[BEGIN AVAILABLE DATA]

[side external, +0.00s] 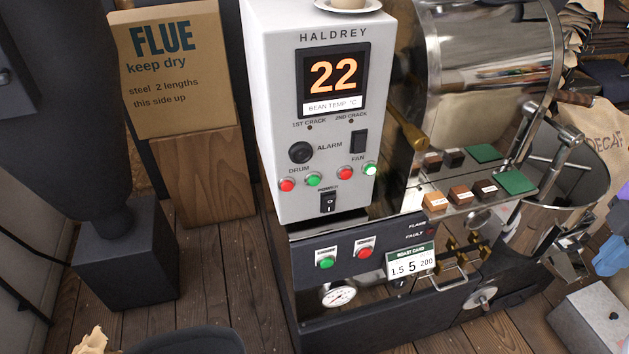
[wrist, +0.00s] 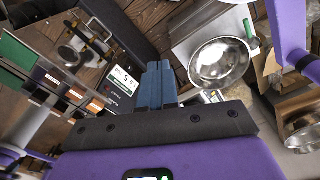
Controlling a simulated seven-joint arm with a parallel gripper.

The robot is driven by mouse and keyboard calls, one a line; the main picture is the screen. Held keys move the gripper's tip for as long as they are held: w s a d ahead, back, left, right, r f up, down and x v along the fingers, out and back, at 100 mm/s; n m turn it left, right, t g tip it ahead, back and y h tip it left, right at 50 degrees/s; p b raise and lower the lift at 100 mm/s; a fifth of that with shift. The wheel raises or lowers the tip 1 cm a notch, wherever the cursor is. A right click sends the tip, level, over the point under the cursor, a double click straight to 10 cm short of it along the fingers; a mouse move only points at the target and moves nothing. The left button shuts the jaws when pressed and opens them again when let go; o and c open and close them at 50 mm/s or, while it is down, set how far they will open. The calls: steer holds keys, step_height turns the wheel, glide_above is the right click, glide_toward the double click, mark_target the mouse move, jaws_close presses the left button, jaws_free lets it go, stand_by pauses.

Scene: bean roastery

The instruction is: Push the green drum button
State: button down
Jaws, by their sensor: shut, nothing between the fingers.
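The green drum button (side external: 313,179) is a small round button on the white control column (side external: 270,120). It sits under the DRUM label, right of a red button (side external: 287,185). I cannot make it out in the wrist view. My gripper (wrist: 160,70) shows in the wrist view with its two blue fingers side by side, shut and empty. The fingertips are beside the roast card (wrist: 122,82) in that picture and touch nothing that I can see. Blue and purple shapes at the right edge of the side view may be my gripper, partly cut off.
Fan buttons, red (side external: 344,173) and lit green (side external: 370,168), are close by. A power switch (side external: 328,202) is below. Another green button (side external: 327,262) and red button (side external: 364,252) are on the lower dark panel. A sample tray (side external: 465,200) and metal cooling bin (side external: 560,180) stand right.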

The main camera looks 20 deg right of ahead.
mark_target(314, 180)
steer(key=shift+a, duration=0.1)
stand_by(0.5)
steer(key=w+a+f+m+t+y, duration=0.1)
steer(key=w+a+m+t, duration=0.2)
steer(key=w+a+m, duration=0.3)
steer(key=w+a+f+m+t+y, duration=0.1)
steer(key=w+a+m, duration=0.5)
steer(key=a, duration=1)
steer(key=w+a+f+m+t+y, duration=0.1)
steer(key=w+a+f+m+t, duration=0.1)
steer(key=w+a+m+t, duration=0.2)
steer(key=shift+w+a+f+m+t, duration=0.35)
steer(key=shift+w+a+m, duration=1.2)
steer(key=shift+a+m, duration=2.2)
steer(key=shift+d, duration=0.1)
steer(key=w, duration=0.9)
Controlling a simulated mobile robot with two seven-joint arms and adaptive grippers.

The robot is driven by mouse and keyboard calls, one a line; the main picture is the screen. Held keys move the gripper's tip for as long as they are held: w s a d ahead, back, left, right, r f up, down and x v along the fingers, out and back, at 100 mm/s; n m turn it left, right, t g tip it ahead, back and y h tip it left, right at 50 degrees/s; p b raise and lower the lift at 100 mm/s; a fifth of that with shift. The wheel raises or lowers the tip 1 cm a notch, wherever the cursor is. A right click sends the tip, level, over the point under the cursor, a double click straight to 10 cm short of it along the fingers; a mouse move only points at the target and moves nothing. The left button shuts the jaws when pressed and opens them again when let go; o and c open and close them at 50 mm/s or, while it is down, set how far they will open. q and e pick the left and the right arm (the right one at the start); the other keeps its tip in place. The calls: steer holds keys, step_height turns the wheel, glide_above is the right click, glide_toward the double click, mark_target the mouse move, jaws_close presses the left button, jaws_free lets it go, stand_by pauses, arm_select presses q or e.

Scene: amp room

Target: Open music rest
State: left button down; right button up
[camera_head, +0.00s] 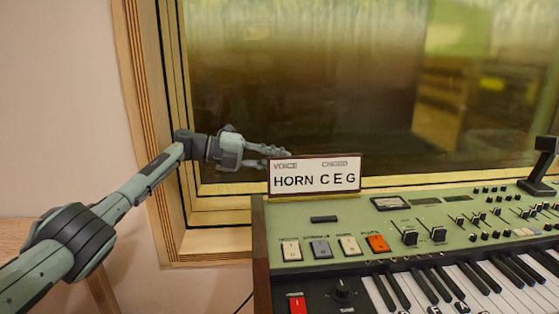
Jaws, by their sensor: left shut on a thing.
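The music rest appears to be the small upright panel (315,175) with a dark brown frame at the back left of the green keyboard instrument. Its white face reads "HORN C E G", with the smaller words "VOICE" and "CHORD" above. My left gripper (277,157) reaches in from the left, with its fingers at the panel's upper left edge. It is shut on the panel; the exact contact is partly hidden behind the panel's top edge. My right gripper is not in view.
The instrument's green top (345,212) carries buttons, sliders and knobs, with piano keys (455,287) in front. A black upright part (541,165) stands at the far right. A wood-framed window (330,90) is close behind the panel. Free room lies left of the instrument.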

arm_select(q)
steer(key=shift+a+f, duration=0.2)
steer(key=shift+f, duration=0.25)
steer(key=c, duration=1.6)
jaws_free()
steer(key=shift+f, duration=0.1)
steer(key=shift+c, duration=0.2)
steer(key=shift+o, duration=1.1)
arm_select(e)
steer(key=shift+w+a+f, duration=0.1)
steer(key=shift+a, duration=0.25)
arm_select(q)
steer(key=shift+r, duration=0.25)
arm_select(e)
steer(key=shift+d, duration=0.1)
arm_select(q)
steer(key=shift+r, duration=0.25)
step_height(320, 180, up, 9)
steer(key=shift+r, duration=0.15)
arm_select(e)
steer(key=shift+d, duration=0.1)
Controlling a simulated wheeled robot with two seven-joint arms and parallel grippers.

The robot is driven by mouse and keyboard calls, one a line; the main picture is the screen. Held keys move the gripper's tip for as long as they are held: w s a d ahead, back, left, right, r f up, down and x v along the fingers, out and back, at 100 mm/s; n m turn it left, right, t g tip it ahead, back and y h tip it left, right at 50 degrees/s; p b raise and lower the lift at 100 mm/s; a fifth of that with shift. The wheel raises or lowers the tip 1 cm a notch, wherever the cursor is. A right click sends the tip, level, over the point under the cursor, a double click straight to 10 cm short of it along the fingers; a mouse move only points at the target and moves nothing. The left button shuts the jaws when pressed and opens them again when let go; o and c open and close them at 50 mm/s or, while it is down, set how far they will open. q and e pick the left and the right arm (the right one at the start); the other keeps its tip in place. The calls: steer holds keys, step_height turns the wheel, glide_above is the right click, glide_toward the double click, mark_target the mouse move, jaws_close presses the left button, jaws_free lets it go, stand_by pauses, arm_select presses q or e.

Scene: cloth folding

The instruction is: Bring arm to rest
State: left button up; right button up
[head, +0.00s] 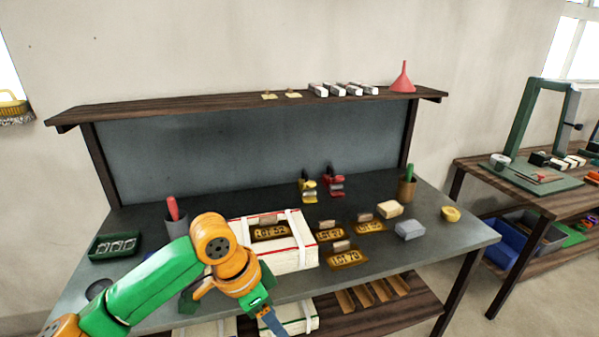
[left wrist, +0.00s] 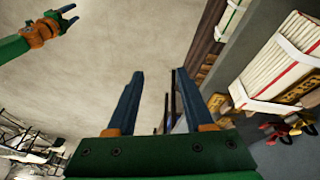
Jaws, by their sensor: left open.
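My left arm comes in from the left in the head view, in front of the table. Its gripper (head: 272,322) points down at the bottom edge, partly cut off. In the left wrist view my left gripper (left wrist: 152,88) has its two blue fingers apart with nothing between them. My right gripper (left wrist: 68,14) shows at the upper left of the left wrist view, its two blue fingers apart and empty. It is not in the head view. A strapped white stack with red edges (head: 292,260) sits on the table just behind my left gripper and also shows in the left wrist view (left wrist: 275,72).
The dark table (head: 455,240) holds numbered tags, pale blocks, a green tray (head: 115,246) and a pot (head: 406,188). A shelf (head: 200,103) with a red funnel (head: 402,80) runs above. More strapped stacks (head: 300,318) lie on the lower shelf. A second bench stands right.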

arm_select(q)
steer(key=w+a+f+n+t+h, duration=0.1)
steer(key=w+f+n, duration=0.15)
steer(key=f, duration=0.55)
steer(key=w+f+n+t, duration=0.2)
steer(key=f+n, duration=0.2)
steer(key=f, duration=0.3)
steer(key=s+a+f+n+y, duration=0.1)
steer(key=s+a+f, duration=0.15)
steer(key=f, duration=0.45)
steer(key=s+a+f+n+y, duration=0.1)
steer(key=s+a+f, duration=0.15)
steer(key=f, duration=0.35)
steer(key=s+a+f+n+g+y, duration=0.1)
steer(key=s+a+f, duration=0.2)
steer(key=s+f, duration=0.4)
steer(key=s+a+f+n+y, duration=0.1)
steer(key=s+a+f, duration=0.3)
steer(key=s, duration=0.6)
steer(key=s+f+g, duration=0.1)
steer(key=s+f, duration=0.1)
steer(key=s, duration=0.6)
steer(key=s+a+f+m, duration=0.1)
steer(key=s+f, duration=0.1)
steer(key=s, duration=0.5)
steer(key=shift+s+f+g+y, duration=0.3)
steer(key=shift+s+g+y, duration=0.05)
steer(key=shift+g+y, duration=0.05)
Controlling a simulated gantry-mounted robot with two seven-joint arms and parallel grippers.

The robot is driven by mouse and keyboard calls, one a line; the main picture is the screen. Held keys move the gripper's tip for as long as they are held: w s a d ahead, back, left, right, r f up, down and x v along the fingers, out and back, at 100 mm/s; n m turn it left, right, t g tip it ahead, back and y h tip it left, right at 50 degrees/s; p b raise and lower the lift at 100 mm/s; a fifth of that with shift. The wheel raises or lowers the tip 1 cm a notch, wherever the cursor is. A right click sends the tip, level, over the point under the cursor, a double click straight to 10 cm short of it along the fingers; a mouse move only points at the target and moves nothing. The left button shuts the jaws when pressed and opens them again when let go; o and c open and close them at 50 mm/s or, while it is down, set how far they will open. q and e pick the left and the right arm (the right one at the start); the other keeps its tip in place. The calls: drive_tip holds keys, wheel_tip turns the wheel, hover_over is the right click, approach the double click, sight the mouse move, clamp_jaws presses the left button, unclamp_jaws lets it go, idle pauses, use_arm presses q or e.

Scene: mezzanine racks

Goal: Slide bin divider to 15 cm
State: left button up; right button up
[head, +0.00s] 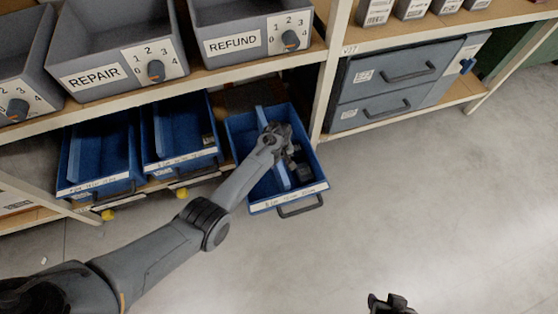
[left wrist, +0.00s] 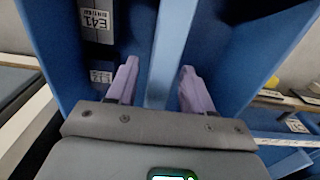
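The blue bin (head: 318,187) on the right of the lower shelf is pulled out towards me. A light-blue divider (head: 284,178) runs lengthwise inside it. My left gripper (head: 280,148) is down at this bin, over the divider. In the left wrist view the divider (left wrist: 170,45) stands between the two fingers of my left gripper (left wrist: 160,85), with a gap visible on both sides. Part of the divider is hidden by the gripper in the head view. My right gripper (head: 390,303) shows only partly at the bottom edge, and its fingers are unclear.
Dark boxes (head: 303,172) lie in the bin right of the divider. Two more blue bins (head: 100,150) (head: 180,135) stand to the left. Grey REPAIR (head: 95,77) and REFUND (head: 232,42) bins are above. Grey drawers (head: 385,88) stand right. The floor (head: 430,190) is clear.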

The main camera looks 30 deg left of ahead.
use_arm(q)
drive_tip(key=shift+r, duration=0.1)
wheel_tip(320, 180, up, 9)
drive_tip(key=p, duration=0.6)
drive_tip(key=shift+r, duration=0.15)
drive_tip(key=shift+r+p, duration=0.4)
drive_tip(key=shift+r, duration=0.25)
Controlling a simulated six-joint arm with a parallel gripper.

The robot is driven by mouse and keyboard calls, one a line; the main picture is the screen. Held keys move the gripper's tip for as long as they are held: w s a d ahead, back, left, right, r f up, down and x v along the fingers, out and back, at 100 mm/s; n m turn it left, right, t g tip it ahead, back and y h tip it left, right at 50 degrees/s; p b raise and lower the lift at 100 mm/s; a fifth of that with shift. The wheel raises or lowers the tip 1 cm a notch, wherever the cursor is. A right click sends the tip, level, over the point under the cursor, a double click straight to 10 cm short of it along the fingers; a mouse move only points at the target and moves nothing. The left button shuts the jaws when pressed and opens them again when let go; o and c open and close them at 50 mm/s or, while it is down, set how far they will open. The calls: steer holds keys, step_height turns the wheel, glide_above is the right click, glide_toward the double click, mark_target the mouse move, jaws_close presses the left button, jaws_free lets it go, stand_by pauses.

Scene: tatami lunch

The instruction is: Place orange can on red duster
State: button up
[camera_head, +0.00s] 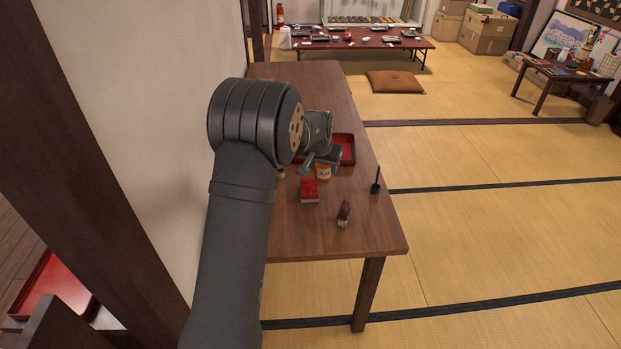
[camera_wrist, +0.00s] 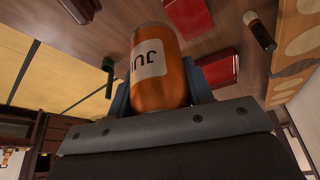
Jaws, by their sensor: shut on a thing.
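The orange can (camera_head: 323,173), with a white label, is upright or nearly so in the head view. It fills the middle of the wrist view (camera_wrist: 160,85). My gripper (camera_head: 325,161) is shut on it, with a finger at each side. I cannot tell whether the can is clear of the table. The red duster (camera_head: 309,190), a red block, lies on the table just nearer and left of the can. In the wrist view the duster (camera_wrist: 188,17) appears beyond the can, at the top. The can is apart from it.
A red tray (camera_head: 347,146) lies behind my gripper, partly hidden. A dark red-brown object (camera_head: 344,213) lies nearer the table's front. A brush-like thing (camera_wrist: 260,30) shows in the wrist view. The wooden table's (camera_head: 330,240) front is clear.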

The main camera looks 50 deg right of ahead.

[END AVAILABLE DATA]

* [YOUR GOAL]
Write down only how many lines in the listing contain the word "arms".

* [RESPONSE TO THIS EXERCISE]
3